Justin Timberlake is a song-and-dance sham on the faux-folksy 'Man of the Woods'

Justin Timberlake is a song-and-dance sham on the faux-folksy 'Man of the Woods'
Justin Timberlake's new album is "Man of the Woods." (Amy Harris / Invision / Associated Press)

When Justin Timberlake suggests he's going back to his roots — as he has in regards to his new album, "Man of the Woods" — what should we take that to mean?

Sure, the pop superstar was born in Memphis, where he says he learned to sing by soaking up Southern music by Johnny Cash and Al Green.


But Timberlake spent a goodly stretch of his youth as a cast member on "The All New Mickey Mouse Club," which means that show business was at least as crucial to his foundation as any fishing trips he may have taken with his beloved grandpappy.

And what are the hallmarks of a career in show business, particularly for a young performer? Flexibility and adaptability — skills Timberlake later put to use in 'N Sync as that typically mutable boy band moved with assurance from sleek Europop to glistening white soul to squirming electronic funk.

It's that background that truly shaped the 37-year-old entertainer, who is set this weekend to play the Super Bowl halftime show for the third time. And it's that song-and-dance man who we hear most clearly on "Man of the Woods," Timberlake's expertly appointed but emotionally inert homage to the place that he says made him.

For Timberlake, the American South may be home. But more than that it's a collection of sounds and gestures — another piece of "sonic real estate," as he put it in a recent interview with Apple's Zane Lowe, just waiting to be colonized.

As always, his development of the place is an impressive, if shallow, aesthetic achievement. (Think of Timberlake as the Rick Caruso of big-ticket pop.)

Working primarily with his old friends Timbaland and the Neptunes, he blends gleaming synths with lush country vocal harmonies and layers twangy guitars over percolating electronic beats in tunes like "Flannel" and "Livin' Off the Land."

Chris Stapleton stops by for a duet on "Say Something," extending the bromance that began when Timberlake joined the bearded country star on the CMA Awards stage in 2015; Stapleton co-wrote two additional songs on "Man of the Woods," including "Morning Light," a shuffling soul cut featuring Alicia Keys.

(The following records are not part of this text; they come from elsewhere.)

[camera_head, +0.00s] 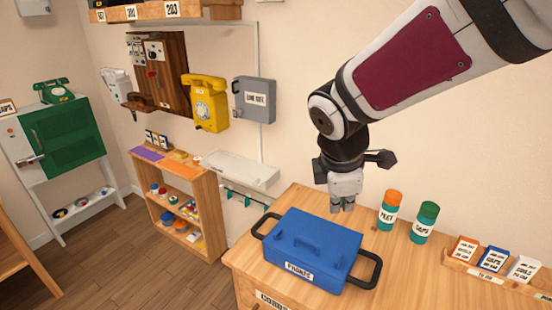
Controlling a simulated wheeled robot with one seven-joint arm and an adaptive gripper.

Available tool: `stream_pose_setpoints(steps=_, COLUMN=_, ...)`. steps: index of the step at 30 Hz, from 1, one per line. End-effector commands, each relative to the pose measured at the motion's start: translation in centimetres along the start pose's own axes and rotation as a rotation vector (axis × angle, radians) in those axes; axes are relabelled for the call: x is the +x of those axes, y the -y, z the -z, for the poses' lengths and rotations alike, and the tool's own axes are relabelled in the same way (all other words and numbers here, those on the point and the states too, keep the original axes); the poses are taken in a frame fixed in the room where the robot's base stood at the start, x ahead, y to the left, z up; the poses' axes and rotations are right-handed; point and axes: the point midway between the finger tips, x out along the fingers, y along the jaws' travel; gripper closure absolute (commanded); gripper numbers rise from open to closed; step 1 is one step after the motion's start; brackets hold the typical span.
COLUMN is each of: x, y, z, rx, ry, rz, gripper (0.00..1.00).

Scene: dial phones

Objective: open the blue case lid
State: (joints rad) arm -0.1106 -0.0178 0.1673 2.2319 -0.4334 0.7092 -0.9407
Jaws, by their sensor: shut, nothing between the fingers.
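The blue case (311,248) sits on the wooden counter with its lid shut. It has a blue handle on top, a white label on its front and a black loop handle at each end. My gripper (342,208) points down just behind the right rear part of the case, with its fingers together and empty. The fingertips are close to the lid's rear edge. I cannot tell whether they touch it.
An orange-capped jar (388,211) and a green-capped jar (424,222) stand right of my gripper. A wooden rack (480,280) of small cards lies at the right. A yellow phone (207,103) hangs on the wall. Bare counter (415,280) lies right of the case.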

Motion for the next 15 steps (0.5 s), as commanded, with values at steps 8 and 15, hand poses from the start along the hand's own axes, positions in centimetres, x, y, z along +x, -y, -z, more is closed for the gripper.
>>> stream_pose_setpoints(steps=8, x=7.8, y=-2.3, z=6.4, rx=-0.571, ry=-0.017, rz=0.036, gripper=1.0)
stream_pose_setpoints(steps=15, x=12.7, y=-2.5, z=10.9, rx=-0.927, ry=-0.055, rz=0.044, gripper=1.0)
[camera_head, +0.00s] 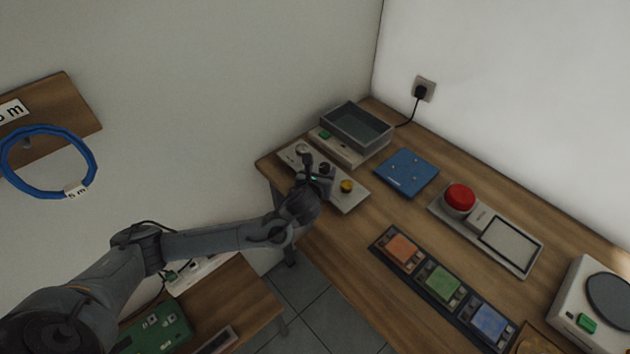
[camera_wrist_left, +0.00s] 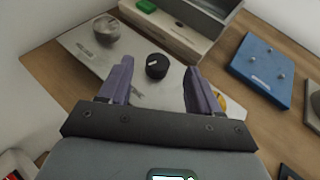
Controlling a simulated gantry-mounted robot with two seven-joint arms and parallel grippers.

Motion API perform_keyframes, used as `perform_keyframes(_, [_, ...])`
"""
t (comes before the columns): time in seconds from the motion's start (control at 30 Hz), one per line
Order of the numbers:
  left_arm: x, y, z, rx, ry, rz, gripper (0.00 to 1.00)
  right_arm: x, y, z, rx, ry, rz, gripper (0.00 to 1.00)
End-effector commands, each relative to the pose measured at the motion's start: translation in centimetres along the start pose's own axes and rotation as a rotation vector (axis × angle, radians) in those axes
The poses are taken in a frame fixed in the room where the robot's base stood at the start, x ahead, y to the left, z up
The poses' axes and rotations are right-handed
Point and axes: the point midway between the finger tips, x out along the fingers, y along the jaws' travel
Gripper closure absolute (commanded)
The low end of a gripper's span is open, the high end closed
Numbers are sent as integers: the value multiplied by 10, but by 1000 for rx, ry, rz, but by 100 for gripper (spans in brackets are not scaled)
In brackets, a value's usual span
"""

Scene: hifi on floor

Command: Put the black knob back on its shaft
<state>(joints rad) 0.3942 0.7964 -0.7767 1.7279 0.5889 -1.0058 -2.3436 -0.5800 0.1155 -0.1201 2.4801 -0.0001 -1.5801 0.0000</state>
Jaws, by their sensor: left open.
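The black knob (camera_wrist_left: 157,66) shows in the left wrist view, with a white mark on it, upright at the light grey control panel (camera_wrist_left: 84,58). Whether it sits on a shaft or just on the panel face I cannot tell. In the head view the panel (camera_head: 351,200) lies at the table's left end, and the knob (camera_head: 325,168) is partly hidden by my gripper. My left gripper (camera_head: 317,172) is open above the panel. In the wrist view its fingers appear on either side of the knob, apart from it. My right gripper is not in view.
A silver knob (camera_wrist_left: 105,28) and a yellow knob (camera_head: 347,186) flank the black one. A grey open bin (camera_head: 357,127) stands behind the panel. A blue plate (camera_head: 407,172), a red button (camera_head: 459,197) and a dark tray of coloured tiles (camera_head: 377,243) lie to the right.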

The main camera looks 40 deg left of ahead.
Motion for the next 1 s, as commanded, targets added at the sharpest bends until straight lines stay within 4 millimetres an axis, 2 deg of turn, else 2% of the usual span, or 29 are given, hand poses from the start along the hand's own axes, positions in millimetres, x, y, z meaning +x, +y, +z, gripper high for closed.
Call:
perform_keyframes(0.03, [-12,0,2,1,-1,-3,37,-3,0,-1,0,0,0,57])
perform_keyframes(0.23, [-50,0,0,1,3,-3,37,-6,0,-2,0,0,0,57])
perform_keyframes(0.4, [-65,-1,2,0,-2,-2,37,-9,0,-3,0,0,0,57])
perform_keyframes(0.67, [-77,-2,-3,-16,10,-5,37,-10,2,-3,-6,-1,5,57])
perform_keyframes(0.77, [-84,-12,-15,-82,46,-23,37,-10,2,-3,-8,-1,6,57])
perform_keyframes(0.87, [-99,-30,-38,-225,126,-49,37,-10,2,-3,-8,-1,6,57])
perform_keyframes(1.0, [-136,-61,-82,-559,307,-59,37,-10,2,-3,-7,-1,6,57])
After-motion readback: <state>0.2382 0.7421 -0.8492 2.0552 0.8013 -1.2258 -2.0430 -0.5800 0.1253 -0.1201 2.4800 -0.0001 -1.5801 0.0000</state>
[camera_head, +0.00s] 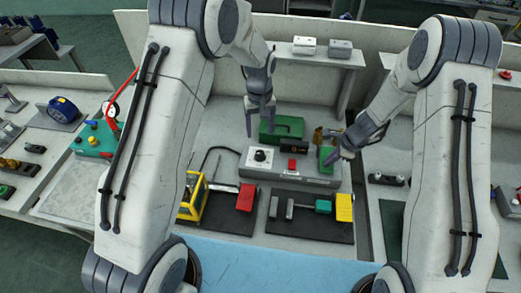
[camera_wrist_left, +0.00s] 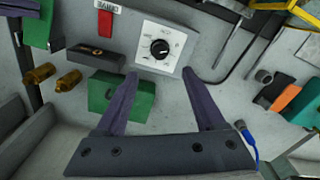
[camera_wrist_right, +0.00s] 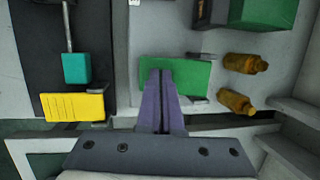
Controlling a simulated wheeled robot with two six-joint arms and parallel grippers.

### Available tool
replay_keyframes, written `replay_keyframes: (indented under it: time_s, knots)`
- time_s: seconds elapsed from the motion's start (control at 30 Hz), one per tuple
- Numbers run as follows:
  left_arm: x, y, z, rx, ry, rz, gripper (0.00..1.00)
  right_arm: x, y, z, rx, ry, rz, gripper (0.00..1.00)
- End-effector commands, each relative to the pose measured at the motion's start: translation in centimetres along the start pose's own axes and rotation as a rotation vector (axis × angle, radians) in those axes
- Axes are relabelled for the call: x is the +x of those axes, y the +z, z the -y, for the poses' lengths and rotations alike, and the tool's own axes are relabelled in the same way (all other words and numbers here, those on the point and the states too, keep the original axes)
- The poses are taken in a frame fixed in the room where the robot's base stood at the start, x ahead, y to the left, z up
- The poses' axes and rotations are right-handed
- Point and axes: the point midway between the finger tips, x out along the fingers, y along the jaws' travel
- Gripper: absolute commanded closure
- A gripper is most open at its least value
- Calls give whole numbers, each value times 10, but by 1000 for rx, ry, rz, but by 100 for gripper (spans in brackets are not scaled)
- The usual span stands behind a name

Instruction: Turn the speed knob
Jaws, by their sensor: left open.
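The speed knob (camera_head: 260,156) is a small black dial on a white plate at the left of a grey control box (camera_head: 310,180). In the left wrist view the knob (camera_wrist_left: 160,48) shows clearly on its marked plate. My left gripper (camera_head: 258,110) is open and empty, above and behind the knob. In the left wrist view its spread fingertips (camera_wrist_left: 162,74) lie either side of the plate's lower edge, apart from the knob. My right gripper (camera_head: 341,154) is shut, with its fingers together over a green block (camera_wrist_right: 190,76) at the box's right end; I cannot tell whether they touch it.
In front are a mat with a hammer-like tool (camera_head: 308,206), a yellow block (camera_head: 344,207) and a red block (camera_head: 246,197).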

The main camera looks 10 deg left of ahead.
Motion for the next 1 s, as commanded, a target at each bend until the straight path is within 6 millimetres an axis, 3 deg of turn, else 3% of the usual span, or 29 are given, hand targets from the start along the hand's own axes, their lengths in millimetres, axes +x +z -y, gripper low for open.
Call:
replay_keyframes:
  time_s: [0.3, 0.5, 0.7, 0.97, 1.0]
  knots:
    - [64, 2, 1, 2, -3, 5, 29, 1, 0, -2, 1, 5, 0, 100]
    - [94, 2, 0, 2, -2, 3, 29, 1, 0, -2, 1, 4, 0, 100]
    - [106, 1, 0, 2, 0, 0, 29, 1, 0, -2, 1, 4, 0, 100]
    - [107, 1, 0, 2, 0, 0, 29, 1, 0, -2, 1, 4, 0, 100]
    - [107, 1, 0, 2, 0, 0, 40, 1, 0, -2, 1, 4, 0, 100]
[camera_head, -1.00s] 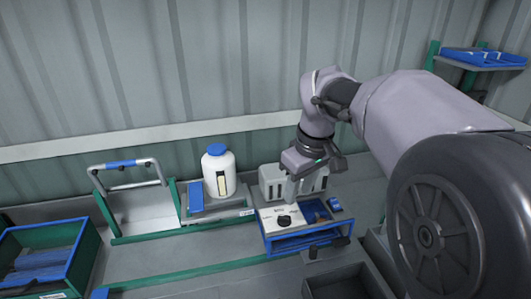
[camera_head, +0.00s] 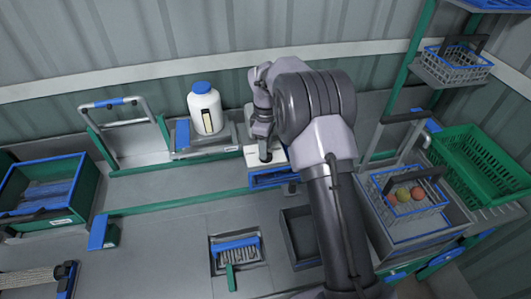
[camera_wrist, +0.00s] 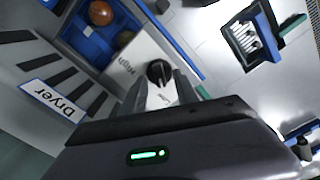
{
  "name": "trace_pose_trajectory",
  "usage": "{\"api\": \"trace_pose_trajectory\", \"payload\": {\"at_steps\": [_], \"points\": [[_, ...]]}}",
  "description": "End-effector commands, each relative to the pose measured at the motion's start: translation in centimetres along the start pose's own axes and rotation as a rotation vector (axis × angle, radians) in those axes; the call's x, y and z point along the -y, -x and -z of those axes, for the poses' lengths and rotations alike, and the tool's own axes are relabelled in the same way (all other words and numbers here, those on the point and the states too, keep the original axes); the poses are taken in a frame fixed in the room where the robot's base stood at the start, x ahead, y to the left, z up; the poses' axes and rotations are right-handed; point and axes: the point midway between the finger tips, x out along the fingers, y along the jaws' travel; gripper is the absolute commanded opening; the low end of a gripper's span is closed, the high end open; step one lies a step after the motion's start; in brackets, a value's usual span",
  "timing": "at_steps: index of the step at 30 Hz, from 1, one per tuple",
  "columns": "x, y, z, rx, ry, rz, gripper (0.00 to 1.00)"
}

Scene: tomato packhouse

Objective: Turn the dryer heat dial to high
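The dryer's black heat dial (camera_wrist: 160,73) sits on a pale panel (camera_wrist: 140,50) in the wrist view. Its pointer line is hard to read. A "High" label (camera_wrist: 126,63) is left of the dial, and a second small label lies on the panel between my fingers. My gripper (camera_wrist: 161,82) is apart, with one finger on each side of the dial; I cannot tell whether they touch it. In the head view my gripper (camera_head: 265,158) is low over the panel and hides most of the dial. The grey dryer (camera_wrist: 70,72) bears a "Dryer" label.
A blue-rimmed tray (camera_wrist: 95,38) with a reddish round item adjoins the panel. A white jug (camera_head: 206,112) with a blue cap stands left of the dryer. A wire basket of fruit (camera_head: 405,195) and a green crate (camera_head: 480,165) are right. The wall is close behind.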

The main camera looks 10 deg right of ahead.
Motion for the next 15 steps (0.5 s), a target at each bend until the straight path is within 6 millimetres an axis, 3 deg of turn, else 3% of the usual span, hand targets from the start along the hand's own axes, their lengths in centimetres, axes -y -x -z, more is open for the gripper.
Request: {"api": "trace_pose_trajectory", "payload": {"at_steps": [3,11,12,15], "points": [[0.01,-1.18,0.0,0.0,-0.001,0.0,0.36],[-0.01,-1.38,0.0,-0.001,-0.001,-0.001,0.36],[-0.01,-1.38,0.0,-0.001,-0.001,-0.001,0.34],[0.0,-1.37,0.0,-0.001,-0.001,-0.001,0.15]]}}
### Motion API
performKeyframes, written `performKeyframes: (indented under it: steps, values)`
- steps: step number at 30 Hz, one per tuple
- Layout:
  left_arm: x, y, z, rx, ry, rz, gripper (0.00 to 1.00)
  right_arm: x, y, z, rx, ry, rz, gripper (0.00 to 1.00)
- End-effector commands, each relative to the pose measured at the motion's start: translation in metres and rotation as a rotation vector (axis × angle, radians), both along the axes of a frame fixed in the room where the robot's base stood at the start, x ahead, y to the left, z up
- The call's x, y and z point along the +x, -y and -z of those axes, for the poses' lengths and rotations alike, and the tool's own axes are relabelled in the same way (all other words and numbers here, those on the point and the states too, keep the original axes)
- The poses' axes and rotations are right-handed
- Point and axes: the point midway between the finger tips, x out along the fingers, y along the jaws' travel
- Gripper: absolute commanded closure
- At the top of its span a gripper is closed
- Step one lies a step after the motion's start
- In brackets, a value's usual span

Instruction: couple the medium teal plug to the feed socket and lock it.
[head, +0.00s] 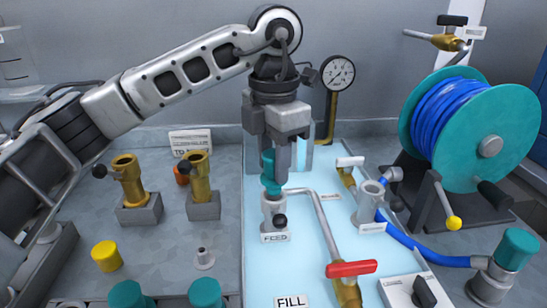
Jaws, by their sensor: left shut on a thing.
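My left gripper (283,158) comes down from above, shut on a teal plug (271,180). The plug is upright, and its lower end meets the top of the grey feed socket (270,206). I cannot tell how deep it sits in the socket. The gripper hides part of the plug. The socket stands behind a "FEED" label (275,238) and has a black knob (280,220) on its front right side. My right gripper is not in view.
A grey pipe (322,222) bends past the socket to a red-handled valve (351,268). Brass fittings (129,180) stand on the left. Teal-topped parts (127,295) lie at the front left. A hose reel (485,140) and blue hose (425,250) fill the right.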

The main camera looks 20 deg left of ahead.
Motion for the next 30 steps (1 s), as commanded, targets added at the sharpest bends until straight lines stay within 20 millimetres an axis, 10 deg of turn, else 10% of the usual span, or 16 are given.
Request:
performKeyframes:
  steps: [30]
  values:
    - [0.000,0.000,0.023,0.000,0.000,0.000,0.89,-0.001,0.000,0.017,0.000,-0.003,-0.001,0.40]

Raphael Saadiq, the great R&B veteran, is also in the mix, playing deeply funky bass in "Wave" — one more sign that Timberlake will spare no expense to get the stage dressing right.

None of this, apart from the trap-inspired "Supplies," has much to do with the current Top 40. That comes as something of a surprise given the obvious thirst for a hit the singer demonstrated less than two years ago when he reteamed with Max Martin, his former 'N Sync producer, for the precision-crafted "Can't Stop the Feeling!" (At that time Timberlake told me he'd been working on more music with Martin and Martin's producing partner, Shellback, neither of whom are credited on "Man of the Woods.")

But that's OK. Sometimes an artist needs to venture from the established path to find his way to somewhere more personal or idiosyncratic.

Only that's not what happens here.

As clever as the production can be, "Man of the Woods" contains Timberlake's least convincing singing; in song after song, there's a glazed-over quality to his vocals that defeats the idea that he's drawing from some raw-water reservoir of cherished down-home memories.

And his lyrics are even worse, with flimsy clichés about country life — "Breeze Off the Pond" rhymes that phrase with "trees on the lawn" — and no shortage of condescension to those well-meaning simpletons struggling out in the heartland.

"Sometimes it's hard / The backed-up bills on the credit card," he actually sings in "Livin' Off the Land," which opens, believe it or not, with a bit of sound from the History Channel's "Mountain Men."


In "Flannel," the ratty shirt in question serves as a metaphor for the comfort that Timberlake and his wife, Jessica Biel (who delivers a spoken intro), provide each other.

But again Timberlake's language is so faux-folksy — there's mention of a "fancy record company man" — that all you hear is his remove from the world he says he's trying to honor.

So why is Timberlake so much less successful in this mode than in the others he's taken up?

Maybe he thought he didn't need to work as hard as he has in the past, since this is familiar territory. Maybe he oversold the album's concept in the unintentionally laughable video clip he used to announce "Man of the Woods," which had him inhaling campfire smoke and striking messianic poses in a river.

Or maybe he's conflicted about his real feelings on the South. This week, several news outlets reported that Timberlake had co-written the scuzzy "Sauce" with Toby Keith, the polarizing (and often misunderstood) country star known for playing President Trump's inauguration concert last year.

Keith isn't credited in the album's liner notes, but his name does appear in an entry for the song on ASCAP's website. Timberlake's representatives didn't respond within 24 hours to my request for clarification on the matter, which raises the possibility that, with Keith, Timberlake got more of a red-state assist than he bargained for.

That's how this Southern misadventure comes across anyway: as a flashy Hollywood depiction full of local color but minus any feeling for the complexity of the place.